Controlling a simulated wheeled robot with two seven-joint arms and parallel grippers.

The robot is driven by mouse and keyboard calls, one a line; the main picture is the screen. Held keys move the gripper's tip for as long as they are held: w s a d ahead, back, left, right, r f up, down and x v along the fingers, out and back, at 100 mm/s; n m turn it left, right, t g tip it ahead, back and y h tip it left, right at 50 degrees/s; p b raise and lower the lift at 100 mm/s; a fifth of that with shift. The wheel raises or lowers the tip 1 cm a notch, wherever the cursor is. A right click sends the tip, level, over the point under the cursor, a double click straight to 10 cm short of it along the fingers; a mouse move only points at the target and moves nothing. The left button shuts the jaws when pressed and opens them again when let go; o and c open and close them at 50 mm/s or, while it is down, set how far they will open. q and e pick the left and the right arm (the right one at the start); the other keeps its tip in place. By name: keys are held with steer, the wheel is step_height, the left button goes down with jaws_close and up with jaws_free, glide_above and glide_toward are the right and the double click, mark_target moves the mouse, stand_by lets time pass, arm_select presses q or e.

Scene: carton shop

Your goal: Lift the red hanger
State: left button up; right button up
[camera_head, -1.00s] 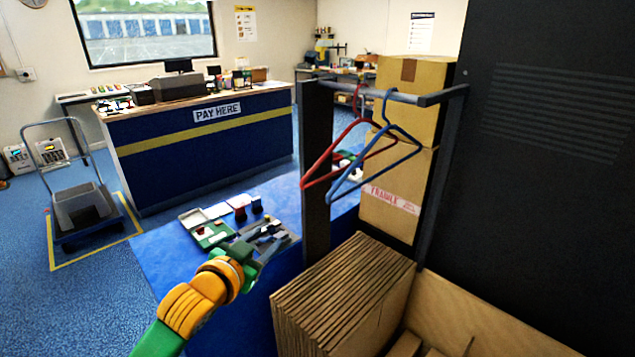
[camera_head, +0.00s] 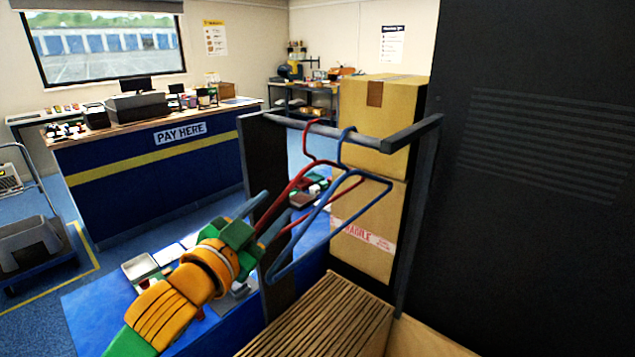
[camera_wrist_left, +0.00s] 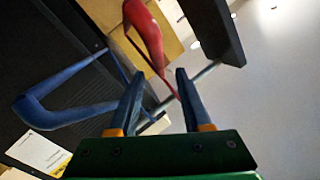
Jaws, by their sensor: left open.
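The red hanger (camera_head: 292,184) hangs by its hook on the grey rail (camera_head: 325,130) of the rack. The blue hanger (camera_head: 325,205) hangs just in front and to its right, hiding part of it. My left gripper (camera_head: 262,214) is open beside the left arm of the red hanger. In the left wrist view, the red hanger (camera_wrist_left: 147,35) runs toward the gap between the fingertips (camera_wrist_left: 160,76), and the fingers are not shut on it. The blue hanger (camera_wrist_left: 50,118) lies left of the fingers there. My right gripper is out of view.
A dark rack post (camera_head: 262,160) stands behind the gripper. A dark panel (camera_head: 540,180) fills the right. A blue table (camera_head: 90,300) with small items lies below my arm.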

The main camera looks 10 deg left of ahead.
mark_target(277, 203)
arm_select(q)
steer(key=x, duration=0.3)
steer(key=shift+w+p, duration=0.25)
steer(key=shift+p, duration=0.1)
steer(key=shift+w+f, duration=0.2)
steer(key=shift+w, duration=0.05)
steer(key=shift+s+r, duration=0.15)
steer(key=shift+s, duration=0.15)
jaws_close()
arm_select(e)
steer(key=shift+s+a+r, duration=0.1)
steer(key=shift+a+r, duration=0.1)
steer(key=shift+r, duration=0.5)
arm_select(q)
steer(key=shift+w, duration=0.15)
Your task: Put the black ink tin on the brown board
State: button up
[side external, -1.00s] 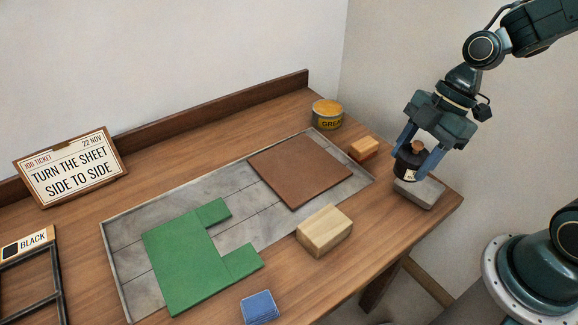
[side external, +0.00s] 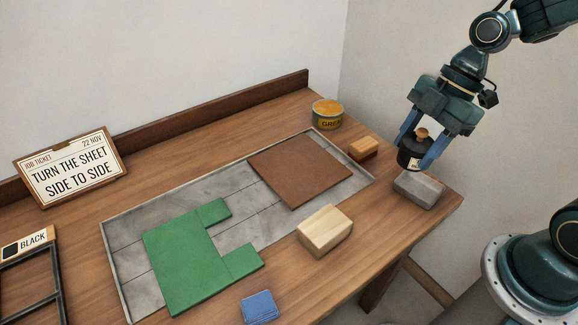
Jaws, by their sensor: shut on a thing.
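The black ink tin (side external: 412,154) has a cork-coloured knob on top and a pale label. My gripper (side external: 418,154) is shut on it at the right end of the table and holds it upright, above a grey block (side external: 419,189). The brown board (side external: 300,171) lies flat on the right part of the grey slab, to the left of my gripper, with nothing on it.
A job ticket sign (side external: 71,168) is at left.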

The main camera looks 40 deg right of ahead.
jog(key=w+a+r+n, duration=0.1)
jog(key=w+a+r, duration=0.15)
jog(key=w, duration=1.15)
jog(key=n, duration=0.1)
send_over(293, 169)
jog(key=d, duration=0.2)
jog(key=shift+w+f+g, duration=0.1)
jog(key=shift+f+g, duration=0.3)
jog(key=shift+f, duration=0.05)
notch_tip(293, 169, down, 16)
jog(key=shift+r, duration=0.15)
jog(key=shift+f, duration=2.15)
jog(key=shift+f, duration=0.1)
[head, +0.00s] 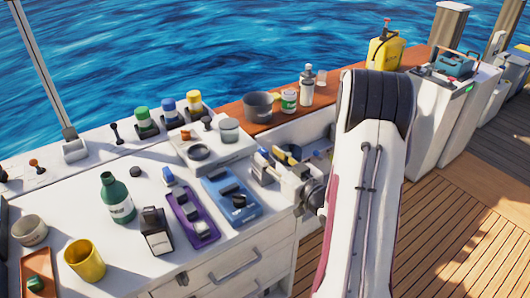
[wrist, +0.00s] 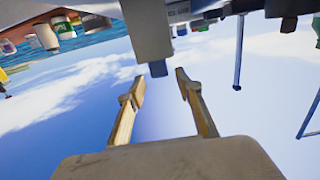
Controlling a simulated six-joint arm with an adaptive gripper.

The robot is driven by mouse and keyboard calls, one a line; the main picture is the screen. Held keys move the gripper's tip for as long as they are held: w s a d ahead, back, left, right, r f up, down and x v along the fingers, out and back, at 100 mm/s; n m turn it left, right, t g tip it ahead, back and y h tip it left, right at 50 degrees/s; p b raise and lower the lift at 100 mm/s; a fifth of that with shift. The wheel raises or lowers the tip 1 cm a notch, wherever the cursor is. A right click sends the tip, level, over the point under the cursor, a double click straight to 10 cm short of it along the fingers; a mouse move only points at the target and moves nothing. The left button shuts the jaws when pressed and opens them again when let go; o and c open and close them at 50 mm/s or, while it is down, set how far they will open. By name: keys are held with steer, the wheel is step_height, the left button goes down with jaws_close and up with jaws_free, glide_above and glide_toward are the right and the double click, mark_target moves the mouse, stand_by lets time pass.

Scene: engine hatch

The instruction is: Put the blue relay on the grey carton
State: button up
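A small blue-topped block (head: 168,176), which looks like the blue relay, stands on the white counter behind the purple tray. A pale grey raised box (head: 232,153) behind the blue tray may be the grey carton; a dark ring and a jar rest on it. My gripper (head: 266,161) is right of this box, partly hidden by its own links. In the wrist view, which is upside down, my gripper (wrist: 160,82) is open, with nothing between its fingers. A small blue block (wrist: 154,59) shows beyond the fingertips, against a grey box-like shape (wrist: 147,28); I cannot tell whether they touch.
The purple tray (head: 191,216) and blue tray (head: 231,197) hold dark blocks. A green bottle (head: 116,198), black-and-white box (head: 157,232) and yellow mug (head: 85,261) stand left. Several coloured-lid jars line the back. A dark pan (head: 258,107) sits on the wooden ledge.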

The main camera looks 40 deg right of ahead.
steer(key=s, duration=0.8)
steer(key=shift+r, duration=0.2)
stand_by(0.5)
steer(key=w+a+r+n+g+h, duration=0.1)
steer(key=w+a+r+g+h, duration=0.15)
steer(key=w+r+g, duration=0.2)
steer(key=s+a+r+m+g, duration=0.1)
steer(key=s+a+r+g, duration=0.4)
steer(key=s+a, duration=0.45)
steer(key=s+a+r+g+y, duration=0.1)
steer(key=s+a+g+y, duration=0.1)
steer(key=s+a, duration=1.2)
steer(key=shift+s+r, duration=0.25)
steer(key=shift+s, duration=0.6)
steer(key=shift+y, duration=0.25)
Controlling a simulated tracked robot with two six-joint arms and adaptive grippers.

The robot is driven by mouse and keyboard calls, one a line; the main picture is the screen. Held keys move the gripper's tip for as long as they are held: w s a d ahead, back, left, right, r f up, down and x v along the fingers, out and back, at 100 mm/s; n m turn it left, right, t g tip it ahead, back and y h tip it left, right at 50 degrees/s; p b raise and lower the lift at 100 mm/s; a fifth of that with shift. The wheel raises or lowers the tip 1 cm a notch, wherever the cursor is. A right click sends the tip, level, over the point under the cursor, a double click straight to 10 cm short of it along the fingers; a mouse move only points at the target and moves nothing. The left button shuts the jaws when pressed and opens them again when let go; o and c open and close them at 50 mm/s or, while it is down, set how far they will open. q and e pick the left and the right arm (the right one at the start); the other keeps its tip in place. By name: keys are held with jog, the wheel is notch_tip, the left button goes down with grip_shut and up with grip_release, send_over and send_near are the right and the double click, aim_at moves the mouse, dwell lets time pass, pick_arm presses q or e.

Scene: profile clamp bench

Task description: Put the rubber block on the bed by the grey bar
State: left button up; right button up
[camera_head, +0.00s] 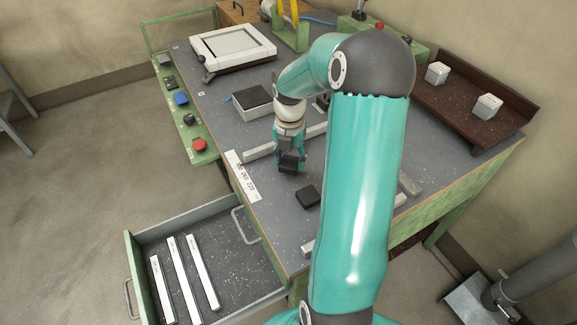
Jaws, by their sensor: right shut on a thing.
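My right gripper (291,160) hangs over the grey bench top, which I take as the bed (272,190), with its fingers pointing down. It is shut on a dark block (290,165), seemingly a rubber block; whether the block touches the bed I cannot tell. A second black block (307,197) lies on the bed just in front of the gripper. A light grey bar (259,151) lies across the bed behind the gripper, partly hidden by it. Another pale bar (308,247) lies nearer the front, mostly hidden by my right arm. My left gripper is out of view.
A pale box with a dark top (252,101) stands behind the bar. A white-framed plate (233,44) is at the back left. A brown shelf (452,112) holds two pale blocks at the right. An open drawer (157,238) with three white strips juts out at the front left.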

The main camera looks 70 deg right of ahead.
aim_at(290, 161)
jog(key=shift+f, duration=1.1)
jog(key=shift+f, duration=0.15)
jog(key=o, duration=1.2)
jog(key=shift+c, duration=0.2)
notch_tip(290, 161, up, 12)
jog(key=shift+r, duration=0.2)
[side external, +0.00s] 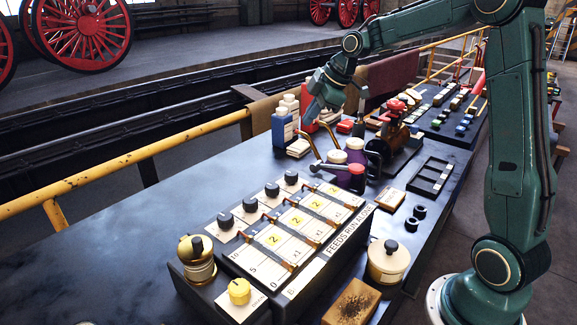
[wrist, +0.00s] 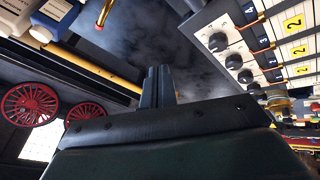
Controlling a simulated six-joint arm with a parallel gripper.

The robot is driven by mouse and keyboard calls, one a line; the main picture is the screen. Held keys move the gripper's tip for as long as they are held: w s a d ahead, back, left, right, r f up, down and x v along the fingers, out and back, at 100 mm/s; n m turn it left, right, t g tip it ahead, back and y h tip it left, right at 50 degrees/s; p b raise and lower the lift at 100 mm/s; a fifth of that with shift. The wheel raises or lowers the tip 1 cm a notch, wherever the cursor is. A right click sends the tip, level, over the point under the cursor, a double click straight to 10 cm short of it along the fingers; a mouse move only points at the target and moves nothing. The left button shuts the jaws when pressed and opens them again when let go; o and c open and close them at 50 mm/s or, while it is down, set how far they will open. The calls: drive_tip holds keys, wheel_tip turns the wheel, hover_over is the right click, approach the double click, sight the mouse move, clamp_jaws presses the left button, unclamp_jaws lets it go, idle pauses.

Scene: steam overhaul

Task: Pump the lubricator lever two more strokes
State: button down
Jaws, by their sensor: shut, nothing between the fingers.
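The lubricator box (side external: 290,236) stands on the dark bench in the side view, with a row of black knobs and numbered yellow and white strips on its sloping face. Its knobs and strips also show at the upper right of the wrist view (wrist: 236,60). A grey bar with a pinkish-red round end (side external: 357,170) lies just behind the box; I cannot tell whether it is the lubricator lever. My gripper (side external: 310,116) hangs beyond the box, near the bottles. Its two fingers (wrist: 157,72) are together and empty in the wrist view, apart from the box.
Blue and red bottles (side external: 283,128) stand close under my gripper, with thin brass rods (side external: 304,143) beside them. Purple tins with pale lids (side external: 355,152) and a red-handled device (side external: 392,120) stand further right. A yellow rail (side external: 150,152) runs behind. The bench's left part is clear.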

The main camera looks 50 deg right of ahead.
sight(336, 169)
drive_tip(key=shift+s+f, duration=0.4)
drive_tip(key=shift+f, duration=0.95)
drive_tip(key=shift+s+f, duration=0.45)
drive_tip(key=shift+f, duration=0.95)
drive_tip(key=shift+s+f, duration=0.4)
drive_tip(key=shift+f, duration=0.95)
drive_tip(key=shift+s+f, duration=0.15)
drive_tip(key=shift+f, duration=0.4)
·····
> _Requirements_:
Identify the lines above with the word "grippers". Copy them.

> _Written answer_:
Controlling a simulated wheeled robot with two seven-joint arms and parallel grippers.
Controlling a simulated tracked robot with two six-joint arms and adaptive grippers.

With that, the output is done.